Final Girls Book Cover Final Girls
Riley Sager
psychological, mystery, suspense, contemporary
Ebury Press
2018
342

TO SURVIVE A KILLER, YOU NEED A KILLER'S INSTINCT An unbelievably gripping psychological thriller to keep you awake at night full of twists you'll NEVER see coming. 'If you liked GONE GIRL, you'll like this' Stephen King Three girls. Three tragedies. One unthinkable secret. The media calls them the Final Girls - Quincy, Sam, Lisa - the infamous group that no one wants to be part of. The sole survivors of three separate killing sprees, they are linked by their shared trauma. But when Lisa dies in mysterious circumstances and Sam shows up unannounced on her doorstep, Quincy must admit that she doesn't really know anything about the other Final Girls. Can she trust them? Or can there only ever be one? All Quincy knows is one thing: she is next. An addictive thriller to keep you turning the pages late at night. Fans of In a Dark Dark Wood by Ruth Ware, The Girl Before by JP Delaney and Sweet Little Lies by Caz Frear will love Final Girls. ********** Why readers are loving thrilling psychological suspense novel FINAL GIRLS 'I was drawn into this intense story from the very first page until the tremendously gripping end - unputdownable and addictive' Goodreads Reviewer, 5 stars 'This is an atmospheric thriller I couldn't stop reading. A brilliant and gripping read' Goodreads Reviewer, 5 stars 'I devoured this one in two sittings. Could not put it down and the author dropped in some fantastic twists I never saw coming' Goodreads Reviewer, 5 stars

At first I thought this was chick lit (baking et al) and then I realised it was much darker than that. The story unfolds from the viewpoint of a girl left alive after the horrific slaughter of her friends at a holiday cabin in the woods, and how many years later she is trying to live a ‘normal’ life. A normal life facilitated by Xanax, wine and nightmares.

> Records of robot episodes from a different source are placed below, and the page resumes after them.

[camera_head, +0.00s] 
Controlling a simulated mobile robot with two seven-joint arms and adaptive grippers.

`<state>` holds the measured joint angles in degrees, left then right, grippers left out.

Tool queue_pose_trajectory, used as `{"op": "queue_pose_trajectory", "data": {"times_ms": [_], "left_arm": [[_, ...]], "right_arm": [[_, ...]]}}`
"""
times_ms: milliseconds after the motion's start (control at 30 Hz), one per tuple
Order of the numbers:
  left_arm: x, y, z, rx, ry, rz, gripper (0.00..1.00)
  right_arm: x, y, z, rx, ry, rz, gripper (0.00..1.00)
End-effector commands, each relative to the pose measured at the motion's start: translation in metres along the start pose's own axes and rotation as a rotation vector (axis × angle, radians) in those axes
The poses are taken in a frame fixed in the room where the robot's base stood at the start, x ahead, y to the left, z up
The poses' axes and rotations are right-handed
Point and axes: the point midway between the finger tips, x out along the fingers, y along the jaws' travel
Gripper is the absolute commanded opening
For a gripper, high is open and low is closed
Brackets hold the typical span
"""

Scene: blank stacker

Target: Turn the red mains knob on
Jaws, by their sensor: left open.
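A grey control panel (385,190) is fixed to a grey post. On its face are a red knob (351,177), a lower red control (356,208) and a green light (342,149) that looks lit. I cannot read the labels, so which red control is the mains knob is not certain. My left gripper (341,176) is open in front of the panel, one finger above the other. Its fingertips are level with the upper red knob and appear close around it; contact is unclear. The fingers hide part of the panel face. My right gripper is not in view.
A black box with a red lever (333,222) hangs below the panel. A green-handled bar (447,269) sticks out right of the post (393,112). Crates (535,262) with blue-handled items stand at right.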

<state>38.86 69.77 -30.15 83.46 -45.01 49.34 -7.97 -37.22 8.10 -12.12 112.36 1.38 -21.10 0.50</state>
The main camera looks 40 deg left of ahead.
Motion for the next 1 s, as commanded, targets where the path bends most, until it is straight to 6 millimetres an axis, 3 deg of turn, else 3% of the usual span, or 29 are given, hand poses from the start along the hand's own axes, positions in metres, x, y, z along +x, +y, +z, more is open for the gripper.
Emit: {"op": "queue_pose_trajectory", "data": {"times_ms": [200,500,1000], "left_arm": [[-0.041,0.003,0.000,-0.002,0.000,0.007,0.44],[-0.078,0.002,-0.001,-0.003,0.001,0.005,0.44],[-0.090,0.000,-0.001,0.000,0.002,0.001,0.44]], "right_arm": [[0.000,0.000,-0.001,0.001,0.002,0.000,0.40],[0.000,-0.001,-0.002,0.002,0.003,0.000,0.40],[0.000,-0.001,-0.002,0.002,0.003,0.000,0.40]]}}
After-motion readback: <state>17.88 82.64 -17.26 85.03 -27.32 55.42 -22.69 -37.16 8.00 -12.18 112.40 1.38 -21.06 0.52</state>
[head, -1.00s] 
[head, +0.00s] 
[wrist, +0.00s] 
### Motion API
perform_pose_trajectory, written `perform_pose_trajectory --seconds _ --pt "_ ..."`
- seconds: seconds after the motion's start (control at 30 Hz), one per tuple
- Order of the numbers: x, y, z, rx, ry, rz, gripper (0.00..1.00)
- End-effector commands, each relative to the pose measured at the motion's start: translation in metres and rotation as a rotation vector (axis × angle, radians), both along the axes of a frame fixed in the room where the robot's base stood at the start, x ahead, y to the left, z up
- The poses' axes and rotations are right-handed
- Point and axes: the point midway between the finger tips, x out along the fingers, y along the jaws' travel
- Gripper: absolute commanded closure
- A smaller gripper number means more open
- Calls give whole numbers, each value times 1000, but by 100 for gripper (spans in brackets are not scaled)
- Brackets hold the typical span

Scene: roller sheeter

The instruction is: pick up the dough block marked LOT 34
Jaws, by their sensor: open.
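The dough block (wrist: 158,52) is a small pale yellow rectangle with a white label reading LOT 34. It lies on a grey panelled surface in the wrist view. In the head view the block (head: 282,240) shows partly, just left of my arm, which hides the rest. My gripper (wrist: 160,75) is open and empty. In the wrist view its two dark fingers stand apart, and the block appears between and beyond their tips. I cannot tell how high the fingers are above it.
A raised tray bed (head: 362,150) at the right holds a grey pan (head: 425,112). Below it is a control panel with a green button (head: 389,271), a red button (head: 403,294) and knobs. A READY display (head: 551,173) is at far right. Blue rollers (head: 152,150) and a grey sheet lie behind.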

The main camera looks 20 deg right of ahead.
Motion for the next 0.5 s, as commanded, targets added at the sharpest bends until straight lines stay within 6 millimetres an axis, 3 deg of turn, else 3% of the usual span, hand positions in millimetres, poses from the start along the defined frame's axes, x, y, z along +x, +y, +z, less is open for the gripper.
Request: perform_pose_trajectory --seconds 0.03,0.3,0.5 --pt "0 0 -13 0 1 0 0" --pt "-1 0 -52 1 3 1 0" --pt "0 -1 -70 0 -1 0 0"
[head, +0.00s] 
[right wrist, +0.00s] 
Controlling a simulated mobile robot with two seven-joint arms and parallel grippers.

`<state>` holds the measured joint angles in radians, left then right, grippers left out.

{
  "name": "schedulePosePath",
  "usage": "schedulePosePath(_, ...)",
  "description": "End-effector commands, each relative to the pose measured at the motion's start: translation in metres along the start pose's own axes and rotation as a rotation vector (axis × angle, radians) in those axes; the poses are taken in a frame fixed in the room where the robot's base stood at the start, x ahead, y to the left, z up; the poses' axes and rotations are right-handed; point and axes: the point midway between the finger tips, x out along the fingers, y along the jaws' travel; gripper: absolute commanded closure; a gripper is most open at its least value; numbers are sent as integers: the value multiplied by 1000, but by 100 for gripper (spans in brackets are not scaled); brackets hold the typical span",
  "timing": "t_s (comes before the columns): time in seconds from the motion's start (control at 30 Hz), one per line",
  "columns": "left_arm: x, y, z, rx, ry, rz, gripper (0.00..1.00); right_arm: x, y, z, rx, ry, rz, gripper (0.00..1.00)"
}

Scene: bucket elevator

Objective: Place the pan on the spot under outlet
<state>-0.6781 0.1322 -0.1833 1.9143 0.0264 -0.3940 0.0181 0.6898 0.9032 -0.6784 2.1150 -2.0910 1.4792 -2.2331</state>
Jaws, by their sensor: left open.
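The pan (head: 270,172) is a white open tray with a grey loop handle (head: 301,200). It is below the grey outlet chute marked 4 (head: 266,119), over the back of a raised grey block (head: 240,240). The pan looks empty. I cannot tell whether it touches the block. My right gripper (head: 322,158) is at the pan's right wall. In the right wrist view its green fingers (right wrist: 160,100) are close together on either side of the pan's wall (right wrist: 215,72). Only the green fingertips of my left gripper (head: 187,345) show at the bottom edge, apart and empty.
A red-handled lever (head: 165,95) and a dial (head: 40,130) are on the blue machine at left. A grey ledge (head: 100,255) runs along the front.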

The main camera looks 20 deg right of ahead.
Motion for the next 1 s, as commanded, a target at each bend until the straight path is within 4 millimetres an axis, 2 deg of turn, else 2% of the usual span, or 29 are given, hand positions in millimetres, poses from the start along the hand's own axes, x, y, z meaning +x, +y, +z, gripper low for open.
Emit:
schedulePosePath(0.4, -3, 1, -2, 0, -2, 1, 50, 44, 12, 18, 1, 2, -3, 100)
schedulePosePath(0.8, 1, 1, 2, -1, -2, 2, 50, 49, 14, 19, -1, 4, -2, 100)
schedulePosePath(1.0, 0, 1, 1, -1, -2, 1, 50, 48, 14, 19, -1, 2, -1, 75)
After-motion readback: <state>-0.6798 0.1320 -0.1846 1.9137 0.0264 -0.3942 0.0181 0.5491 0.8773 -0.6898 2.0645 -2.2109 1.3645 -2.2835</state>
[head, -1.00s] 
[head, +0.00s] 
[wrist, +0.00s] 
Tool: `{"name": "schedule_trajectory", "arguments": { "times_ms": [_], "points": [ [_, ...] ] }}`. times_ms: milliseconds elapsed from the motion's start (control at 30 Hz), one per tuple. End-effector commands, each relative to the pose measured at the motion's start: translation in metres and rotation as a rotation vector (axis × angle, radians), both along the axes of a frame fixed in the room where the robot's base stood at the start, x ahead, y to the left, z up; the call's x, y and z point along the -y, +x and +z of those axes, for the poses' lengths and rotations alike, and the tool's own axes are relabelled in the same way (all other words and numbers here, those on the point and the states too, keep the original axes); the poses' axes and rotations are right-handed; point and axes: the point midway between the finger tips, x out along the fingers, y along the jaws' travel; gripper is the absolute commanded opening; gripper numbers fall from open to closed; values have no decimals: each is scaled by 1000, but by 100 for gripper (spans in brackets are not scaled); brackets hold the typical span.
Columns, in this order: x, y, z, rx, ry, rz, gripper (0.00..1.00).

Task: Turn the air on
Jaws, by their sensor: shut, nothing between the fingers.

There are 3 Final Girls in this story who were supposed to be linked up as Survivors and each tries to live on in a different way  – and as the story unfolds tragedy begins to stalk each of them. And it is this part of the story that hooked me and made think deeply about their methods of living and how would I cope? What would I do, if I were them?

The suspense builds slowly but inevitably towards a conclusion that I never suspected and yet once it happens you realise that it was inevitable. And that people in these type of novels, are never who you think they are!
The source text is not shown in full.